**What is needed:** Your task is to reproduce the material exactly.

**Collected material:**
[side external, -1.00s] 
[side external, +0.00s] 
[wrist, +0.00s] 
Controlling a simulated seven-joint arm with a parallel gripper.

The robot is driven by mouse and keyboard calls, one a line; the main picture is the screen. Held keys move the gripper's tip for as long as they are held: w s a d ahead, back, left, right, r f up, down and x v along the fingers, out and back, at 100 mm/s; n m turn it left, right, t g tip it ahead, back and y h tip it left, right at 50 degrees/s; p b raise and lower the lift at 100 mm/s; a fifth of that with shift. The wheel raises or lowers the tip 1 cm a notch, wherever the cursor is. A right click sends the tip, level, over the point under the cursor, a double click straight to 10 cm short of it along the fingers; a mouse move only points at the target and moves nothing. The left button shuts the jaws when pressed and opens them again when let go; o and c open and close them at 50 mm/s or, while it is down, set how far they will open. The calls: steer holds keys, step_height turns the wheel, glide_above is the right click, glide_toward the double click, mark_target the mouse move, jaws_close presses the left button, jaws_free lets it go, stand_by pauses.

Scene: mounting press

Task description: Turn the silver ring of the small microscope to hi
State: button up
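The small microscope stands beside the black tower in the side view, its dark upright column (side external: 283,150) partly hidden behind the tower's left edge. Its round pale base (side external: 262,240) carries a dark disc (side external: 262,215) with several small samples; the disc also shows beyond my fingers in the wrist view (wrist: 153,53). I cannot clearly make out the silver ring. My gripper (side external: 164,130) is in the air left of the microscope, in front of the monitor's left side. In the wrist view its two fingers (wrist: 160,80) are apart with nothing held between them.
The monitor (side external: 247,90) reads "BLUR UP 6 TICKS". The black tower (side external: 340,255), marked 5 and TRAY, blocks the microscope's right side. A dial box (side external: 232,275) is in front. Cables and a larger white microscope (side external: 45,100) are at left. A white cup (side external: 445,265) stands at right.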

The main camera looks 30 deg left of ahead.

**Task output:**
[side external, -1.00s] 
[side external, +0.00s] 
[wrist, +0.00s] 
Controlling a simulated seven-joint arm with a parallel gripper.

The robot is driven by mouse and keyboard calls, one a line; the main picture is the screen. Held keys move the gripper's tip for as long as they are held: w s a d ahead, back, left, right, r f up, down and x v along the fingers, out and back, at 100 mm/s; n m turn it left, right, t g tip it ahead, back and y h tip it left, right at 50 degrees/s; p b raise and lower the lift at 100 mm/s; a fifth of that with shift. The wheel raises or lowers the tip 1 cm a notch, wherever the cursor is. A right click sends the tip, level, over the point under the cursor, a double click straight to 10 cm short of it along the fingers; a mouse move only points at the target and moves nothing. The left button shuts the jaws when pressed and opens them again when let go; o and c open and close them at 50 mm/s or, while it is down, set how far they will open. The calls: steer holds keys, step_height turns the wheel, glide_above is the right click, glide_toward the double click, mark_target the mouse move, jaws_close presses the left button, jaws_free lets it go, stand_by pauses.

Scene: mounting press

Task description: Turn the silver ring of the small microscope to hi
State: button up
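The small microscope stands beside the black tower in the side view, its dark upright column (side external: 283,150) partly hidden behind the tower's left edge. Its round pale base (side external: 262,240) carries a dark disc (side external: 262,215) with several small samples; the disc also shows beyond my fingers in the wrist view (wrist: 153,53). I cannot clearly make out the silver ring. My gripper (side external: 164,130) is in the air left of the microscope, in front of the monitor's left side. In the wrist view its two fingers (wrist: 160,80) are apart with nothing held between them.
The monitor (side external: 247,90) reads "BLUR UP 6 TICKS". The black tower (side external: 340,255), marked 5 and TRAY, blocks the microscope's right side. A dial box (side external: 232,275) is in front. Cables and a larger white microscope (side external: 45,100) are at left. A white cup (side external: 445,265) stands at right.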

The main camera looks 30 deg left of ahead.

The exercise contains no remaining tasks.